HILO — The resurgence of traditional wayfinding techniques began more than four decades ago and they are now finding their way into classrooms, the community and college curriculum thanks to the Imiloa Astronomy Center, a science education center that’s part of the University of Hawaii at Hilo.
In 1975, the launch of Hokulea, the double-hulled sailing canoe like those used in original Polynesian navigation, “started this movement,” ‘Imiloa’s Navigator-in-Residence Kalepa Baybayan said.
One of the goals of that voyage was to use the traditional system of non-instrument navigation. But when Hokulea was launched, Baybayan said there were no Hawaiian navigators, “in fact, there were no navigators in Polynesia.”
Instead, crews learned of navigators in the Caroline Islands in Micronesia who were still practicing traditional methods of wayfinding.
Since then, Baybayan said “we’ve been kind of on this journey of learning about the art, and more recently we’ve been looking at how we can institutionalize it and how we can create curriculum that both relies on the traditional aspects of wayfinding, as well as the math and science that’s embedded in the art.”
According to information provided by Imiloa Executive Director Ka‘iu Kimura, the development of a wayfinding education program at UH-Hilo, which would be based out of Imiloa, will integrate Hawaiian perspectives and modern science through curriculum and placed-based learning that will include credit, non-credit and community education components.
Imiloa had sponsored a temporary position of master navigator for the Malama Honua Worldwide voyage and is now seeking to establish a permanent program that provides formal academic training and community education in celestial navigation and wayfinding.
But as a part of UH-Hilo, Imiloa already has been collaborating with the university to build the wayfinding program.
The Ka Haka Ula O Ke‘elikolani College of Hawaiian Language had previously offered
navigation curriculum as a formal class, and when building Imiloa, that curriculum was expanded to the astronomy center, which has continued to use and grow that program, Kimura said.

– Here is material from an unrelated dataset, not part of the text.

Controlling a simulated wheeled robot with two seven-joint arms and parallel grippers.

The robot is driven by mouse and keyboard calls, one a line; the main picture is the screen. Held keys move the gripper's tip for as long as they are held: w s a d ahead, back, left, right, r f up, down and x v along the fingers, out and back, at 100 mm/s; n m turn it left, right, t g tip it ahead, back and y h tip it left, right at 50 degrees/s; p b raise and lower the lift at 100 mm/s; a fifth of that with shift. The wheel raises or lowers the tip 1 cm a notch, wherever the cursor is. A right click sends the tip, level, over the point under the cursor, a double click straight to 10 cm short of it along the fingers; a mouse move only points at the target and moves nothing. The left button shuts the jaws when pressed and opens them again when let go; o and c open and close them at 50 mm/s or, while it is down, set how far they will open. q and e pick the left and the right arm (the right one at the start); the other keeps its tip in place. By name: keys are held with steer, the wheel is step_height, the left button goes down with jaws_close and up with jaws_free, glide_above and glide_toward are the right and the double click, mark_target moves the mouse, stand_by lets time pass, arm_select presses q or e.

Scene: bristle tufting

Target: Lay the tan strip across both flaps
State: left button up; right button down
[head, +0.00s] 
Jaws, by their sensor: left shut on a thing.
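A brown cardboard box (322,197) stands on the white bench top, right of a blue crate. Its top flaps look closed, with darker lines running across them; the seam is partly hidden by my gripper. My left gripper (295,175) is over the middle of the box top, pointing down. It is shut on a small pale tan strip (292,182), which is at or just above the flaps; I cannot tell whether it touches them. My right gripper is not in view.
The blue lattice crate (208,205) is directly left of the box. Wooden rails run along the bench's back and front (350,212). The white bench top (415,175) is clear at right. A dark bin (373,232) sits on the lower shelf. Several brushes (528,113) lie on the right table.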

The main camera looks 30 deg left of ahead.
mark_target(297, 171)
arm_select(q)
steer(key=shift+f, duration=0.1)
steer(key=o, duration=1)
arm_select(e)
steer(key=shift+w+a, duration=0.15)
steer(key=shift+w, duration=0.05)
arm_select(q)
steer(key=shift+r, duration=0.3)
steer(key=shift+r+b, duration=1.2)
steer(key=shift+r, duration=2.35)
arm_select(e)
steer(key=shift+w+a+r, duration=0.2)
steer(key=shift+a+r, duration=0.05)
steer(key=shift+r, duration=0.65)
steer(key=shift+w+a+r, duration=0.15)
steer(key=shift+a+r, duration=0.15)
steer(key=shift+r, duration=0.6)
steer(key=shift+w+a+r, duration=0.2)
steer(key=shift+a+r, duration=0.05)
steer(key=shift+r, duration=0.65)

The School of Education has also started to partner with Imiloa to have wayfinding be a part of the curriculum for current undergraduates as well as for professional development, she said.
As part of that effort, Baybayan said he has done two short presentations for students so far.

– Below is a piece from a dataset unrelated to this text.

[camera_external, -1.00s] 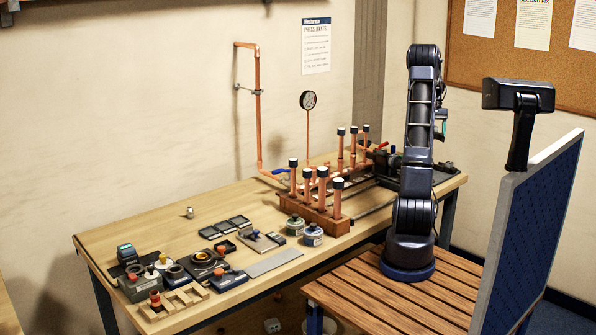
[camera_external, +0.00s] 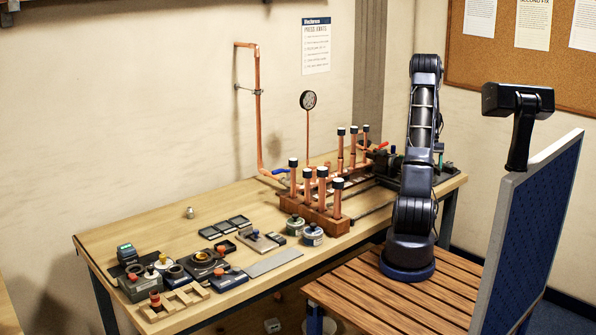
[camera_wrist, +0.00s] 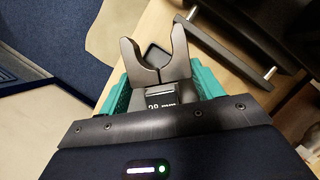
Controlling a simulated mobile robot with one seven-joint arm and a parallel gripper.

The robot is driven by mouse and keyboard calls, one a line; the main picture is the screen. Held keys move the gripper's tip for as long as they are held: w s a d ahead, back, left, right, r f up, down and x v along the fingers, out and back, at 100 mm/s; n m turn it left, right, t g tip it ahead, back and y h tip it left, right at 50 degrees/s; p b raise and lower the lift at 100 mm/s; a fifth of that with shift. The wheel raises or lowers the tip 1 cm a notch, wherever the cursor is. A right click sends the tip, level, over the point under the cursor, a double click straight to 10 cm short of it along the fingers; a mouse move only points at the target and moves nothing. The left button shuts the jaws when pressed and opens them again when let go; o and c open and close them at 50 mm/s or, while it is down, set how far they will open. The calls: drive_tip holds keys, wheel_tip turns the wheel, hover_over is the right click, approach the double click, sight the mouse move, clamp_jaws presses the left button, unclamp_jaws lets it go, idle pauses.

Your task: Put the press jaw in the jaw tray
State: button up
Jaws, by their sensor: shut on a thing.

Imiloa also has offered outreach programs for about 12 years, but its current wayfinding outreach program, MANU (Modern and Ancient Ways of Navigating our Universe) Imiloa, was launched in 2015.
“Our outreach effort is offered as an extension of UH-Hilo’s educational effort,” Baybayan said. “So we go out in the community and we engage schools from all levels of learning audience.”

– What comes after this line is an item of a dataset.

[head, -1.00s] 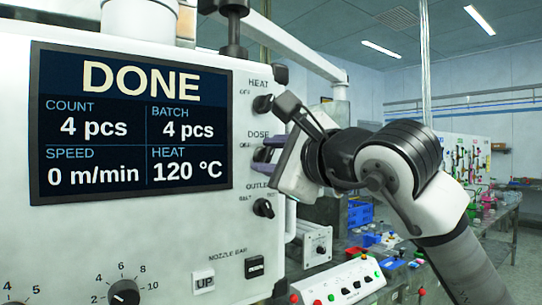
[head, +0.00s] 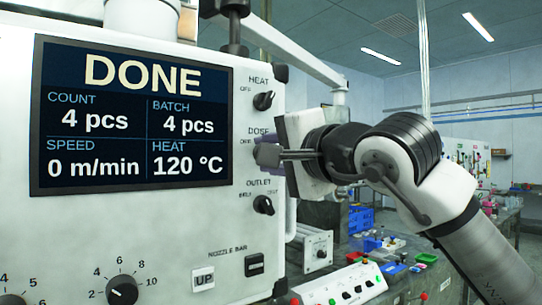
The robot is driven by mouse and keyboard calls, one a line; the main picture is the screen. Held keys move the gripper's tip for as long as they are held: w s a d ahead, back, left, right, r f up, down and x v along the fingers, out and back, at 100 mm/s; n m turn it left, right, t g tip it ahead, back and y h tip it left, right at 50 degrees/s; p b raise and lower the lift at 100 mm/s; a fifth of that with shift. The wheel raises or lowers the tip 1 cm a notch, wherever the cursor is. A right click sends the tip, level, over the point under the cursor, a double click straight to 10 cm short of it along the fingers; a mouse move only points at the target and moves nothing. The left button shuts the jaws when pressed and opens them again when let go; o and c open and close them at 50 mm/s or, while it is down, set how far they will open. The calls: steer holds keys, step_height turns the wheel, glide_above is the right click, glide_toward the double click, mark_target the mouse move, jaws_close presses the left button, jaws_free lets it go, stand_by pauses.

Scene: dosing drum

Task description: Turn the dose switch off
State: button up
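The dose switch sits under the DOSE label on the white machine panel (head: 222,240) in the head view, between the HEAT knob (head: 264,100) above and the OUTLET knob (head: 263,205) below. The switch itself is hidden behind my gripper (head: 266,155). My gripper points left at the panel, with its fingertips at the dose switch's place. I cannot tell whether the fingers are closed on the switch or apart. The display (head: 132,118) reads DONE, COUNT 4 pcs, BATCH 4 pcs, SPEED 0 m/min, HEAT 120 °C.
Below are the UP button (head: 203,279), the nozzle bar switch (head: 254,265) and a dial (head: 122,291). A white control box (head: 345,287) with coloured buttons stands at the lower right. Blue bins (head: 361,219) stand behind it.

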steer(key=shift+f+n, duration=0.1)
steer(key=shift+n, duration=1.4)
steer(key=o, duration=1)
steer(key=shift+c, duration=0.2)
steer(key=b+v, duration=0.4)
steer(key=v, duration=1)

“It is to augment the education that UH-Hilo currently offers and also the education the (state Department of Education) offers to the schools, ” said Yu Yok Pearring, Imiloa’s director of marketing.
Part of the outreach to public schools includes the use of a portable dome to teach the celestial navigation techniques, experiences and history.
“So that sort of helps bring science to life, to further engage the interests of these kids in the world of science,” said Pearring.
That also includes work with the star compass.
“So we lay out our mat and put the stones around, and we tell them how the circle of stones represents the visual horizon and how as an islander, you need to create a device for orientation,” Baybayan said.
Through the circle of stones, students are told how celestial bodies move from one horizon and across the sky, he explained.
Once students have an introduction to the star compass, they’re taken into the dome.
“It’s a very high end portable planetarium that allows them to actually see digitally what the night sky looks like, so they can view the night sky during the day,” Baybayan said.
While Imiloa currently delivers outreach programming to public and private schools, educators and community organizations, Baybayan said the next step in growing the wayfinding program is to introduce instruction “modules” at the university level.
That means they wouldn’t “teach the whole course, but maybe we could team up.”
For instance, Baybayan explained, if there’s a class in Hawaiian history, Imiloa could teach two weeks of the section if it pertained to navigation or wayfinding.
However, Baybayban said he has only had conversations about introducing those modules, and nothing has formally been proposed.
“It is all tied to whether the positions for the wayfinding program become funded by the Legislature,” he said.
A bill currently before the state Legislature seeks funding for two full-time positions for the wayfinding program: navigator-in-residence — who would develop and implement navigation and wayfinding programs, including those for-credit and community outreach education, among other tasks — and education specialist, who will assist the navigator-in-residence in delivering and evaluating programs.
By late March, a draft of the legislation, with no specific appropriation amounts included, had passed through the state Senate and two readings and committees in the House. It’s currently awaiting a third reading on the House floor.